In July 2007, the Bihar Government unveiled a ‘three-pronged strategy’ to deal with the LWE problem comprising the simultaneous mounting of an offensive against the extremists, the strengthening of intelligence networks and undertaking development schemes as an ‘anti-dote’ against the rampaging Maoists. Since April 2006, in a bid to tide over its dependence on the CPMFs and to fill up the void of trained personnel, the Government has raised the 5,000-strong State Auxiliary Police (SAP), comprising retired Army personnel, and has deployed them in sensitive Districts. The SAP, widely considered the brainchild of Chief Minister Nitish Kumar, has since expanded to include another 11,500 personnel. However, the results of these initiatives are yet to make any impact on Maoist activities in the State.

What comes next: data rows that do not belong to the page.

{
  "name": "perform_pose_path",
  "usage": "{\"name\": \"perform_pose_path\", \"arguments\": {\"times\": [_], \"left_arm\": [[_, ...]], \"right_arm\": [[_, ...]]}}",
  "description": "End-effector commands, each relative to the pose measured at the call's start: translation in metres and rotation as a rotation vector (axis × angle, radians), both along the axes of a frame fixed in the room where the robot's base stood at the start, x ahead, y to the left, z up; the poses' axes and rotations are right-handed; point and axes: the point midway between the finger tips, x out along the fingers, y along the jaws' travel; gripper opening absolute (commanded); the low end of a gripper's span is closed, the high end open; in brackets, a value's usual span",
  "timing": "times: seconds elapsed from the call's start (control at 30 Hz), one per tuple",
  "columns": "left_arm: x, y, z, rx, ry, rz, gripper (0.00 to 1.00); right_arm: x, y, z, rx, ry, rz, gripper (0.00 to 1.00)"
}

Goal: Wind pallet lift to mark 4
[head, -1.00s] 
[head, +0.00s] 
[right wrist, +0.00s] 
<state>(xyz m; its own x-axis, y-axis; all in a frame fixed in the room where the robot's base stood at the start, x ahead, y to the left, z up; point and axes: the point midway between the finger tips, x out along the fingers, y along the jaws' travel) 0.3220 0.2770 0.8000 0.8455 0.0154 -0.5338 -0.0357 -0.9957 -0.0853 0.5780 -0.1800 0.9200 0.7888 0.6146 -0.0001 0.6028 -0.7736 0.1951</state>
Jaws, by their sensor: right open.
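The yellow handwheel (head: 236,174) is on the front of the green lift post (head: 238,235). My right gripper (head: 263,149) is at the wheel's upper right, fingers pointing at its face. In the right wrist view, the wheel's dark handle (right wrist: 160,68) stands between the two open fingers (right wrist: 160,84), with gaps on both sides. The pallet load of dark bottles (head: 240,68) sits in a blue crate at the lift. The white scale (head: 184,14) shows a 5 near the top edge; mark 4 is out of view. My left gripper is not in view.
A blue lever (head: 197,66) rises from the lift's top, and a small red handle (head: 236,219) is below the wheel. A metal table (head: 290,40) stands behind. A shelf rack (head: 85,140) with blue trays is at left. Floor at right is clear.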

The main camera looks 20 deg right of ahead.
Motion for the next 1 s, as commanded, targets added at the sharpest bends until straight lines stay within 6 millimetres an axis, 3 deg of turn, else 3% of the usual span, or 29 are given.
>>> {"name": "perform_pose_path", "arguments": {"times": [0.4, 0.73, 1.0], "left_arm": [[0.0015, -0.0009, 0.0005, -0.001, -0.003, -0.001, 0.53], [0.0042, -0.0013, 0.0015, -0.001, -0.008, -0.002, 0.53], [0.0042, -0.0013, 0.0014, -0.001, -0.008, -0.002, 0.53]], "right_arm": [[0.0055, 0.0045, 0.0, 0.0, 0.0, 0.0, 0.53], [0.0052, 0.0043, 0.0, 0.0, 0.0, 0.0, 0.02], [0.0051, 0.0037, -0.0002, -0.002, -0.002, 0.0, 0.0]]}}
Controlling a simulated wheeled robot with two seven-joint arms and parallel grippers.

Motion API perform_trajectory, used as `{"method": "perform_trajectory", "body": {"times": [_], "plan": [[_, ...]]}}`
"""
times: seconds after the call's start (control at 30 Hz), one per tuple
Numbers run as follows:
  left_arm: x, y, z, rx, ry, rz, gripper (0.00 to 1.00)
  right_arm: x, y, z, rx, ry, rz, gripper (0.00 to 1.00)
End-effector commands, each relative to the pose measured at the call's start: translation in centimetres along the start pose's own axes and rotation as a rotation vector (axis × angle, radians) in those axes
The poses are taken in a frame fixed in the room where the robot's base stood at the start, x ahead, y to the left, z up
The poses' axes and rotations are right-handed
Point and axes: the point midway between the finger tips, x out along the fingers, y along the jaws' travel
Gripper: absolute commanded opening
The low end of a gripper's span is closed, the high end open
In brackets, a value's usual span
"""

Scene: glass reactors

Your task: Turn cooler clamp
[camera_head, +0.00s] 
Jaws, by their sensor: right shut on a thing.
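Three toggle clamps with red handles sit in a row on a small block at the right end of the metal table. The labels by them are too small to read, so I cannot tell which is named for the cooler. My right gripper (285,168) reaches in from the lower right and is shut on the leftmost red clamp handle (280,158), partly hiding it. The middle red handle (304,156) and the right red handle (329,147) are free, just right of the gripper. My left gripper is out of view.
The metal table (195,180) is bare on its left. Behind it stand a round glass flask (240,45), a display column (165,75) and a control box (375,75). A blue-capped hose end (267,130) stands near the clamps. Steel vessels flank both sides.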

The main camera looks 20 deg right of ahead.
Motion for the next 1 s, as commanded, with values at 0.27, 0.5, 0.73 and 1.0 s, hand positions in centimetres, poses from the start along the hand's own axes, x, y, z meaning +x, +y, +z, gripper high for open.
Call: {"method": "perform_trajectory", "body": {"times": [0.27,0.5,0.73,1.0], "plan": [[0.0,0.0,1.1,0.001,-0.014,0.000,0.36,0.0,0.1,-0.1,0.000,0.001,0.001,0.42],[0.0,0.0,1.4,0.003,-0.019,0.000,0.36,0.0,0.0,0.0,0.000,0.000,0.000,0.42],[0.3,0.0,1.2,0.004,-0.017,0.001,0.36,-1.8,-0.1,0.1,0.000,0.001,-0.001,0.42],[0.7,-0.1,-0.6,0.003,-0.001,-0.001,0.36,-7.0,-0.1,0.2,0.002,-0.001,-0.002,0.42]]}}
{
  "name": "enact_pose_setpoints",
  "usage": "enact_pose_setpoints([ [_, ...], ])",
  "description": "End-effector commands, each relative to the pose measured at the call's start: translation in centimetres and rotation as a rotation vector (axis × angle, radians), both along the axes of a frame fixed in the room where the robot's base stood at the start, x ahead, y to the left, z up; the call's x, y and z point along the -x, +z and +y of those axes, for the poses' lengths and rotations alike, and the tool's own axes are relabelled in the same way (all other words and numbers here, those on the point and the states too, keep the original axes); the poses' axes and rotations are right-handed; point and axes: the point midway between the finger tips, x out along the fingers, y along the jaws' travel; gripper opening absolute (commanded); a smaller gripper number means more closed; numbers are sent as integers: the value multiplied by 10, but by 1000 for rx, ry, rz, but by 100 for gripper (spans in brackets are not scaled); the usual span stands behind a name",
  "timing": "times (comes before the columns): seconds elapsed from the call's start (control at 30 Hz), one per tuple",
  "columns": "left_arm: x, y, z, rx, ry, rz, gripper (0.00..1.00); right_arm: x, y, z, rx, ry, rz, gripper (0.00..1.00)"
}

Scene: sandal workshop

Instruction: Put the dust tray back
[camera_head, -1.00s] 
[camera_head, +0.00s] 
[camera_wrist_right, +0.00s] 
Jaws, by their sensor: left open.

Nitish Kumar’s plea of helplessness cannot absolve him of the sins of political lethargy and administrative collapse that have contributed immensely to the Maoist capacities in the State over the years. Chronic neglect of internal security and policing issues has allowed the armed extremists to establish a sway over wide areas of the State and to gradually envelop so called ‘safe zones’. The Centre can, of course, provide some ‘emergency relief’ in terms of CPMFs and resources, to fight the worst of the current manifestations of Maoist violence. If a permanent solution is to be secured, however, it is the State Government that will have to acknowledge its obligations, build capacities, and create the situation in which the rule of law and administrative and security dominance of the state and its agencies can be restored.